··· Data

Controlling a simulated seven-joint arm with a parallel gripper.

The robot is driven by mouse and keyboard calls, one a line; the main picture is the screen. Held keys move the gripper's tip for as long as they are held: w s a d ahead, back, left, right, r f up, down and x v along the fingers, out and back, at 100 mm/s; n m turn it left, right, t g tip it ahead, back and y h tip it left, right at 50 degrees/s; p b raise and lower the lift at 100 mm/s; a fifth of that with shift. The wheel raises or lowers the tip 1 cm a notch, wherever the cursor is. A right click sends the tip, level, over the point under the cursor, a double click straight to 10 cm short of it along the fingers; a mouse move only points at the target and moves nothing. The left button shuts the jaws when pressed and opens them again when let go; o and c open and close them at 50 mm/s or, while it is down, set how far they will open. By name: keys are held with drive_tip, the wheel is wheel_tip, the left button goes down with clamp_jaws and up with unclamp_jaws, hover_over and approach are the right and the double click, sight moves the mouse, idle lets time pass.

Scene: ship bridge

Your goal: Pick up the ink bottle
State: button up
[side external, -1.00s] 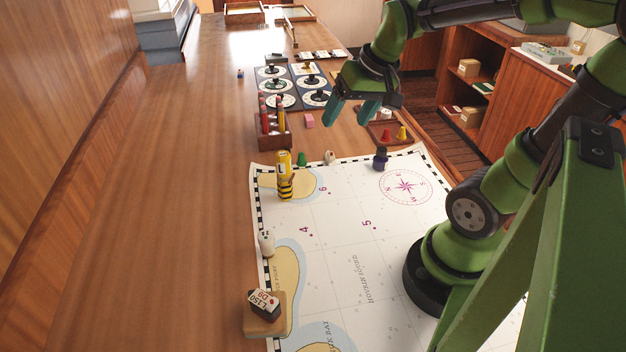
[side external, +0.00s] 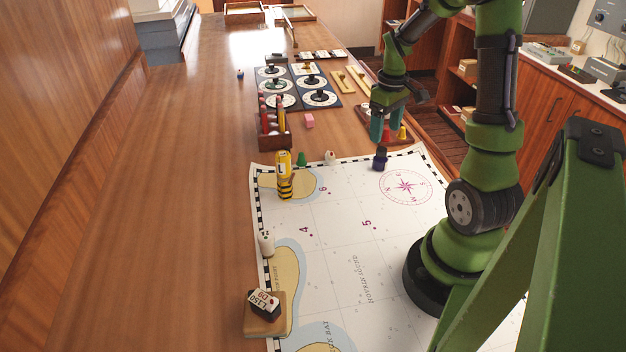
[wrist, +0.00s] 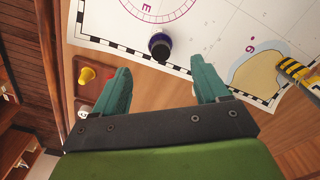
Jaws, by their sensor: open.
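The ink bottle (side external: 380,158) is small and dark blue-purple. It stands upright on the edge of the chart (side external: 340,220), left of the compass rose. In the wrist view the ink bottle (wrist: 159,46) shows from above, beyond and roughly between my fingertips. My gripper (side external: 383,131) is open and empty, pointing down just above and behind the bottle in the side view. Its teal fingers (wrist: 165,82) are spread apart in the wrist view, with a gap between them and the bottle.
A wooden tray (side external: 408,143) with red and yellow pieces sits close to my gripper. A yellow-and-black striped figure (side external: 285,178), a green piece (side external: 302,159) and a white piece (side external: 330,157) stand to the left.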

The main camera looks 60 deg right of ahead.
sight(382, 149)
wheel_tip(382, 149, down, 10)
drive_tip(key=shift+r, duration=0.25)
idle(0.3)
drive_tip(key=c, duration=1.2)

······

Stated problem: Only the lines from "State: button up" through "[wrist, +0.00s]" should appear in your output, copied exactly with both end lines, and with no pictures.

Full answer:
State: button up
[side external, -1.00s] 
[side external, +0.00s] 
[wrist, +0.00s] 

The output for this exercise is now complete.